STATED TASK: Everything from the line containing "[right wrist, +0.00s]" down to the line containing "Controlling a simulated" is to be returned exactly; include both boundary lines and leave out all others.
— BEGIN —
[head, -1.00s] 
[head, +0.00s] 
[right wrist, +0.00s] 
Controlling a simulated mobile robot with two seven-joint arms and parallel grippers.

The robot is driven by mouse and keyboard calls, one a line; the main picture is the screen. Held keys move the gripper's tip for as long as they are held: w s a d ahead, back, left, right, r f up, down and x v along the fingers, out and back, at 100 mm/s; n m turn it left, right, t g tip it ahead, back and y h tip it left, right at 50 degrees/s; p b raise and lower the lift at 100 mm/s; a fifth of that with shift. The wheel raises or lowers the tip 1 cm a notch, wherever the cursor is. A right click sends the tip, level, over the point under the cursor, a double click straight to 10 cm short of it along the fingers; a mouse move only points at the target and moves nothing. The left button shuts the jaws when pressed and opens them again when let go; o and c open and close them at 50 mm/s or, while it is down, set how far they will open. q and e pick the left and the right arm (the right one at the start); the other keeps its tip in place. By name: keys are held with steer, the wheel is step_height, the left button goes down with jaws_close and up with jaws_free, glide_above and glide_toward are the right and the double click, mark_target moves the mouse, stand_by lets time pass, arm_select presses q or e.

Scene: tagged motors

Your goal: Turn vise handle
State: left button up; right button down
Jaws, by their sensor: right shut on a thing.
— END —
REPLY:
[right wrist, +0.00s] 
Controlling a simulated mobile robot with two seven-joint arms and parallel grippers.

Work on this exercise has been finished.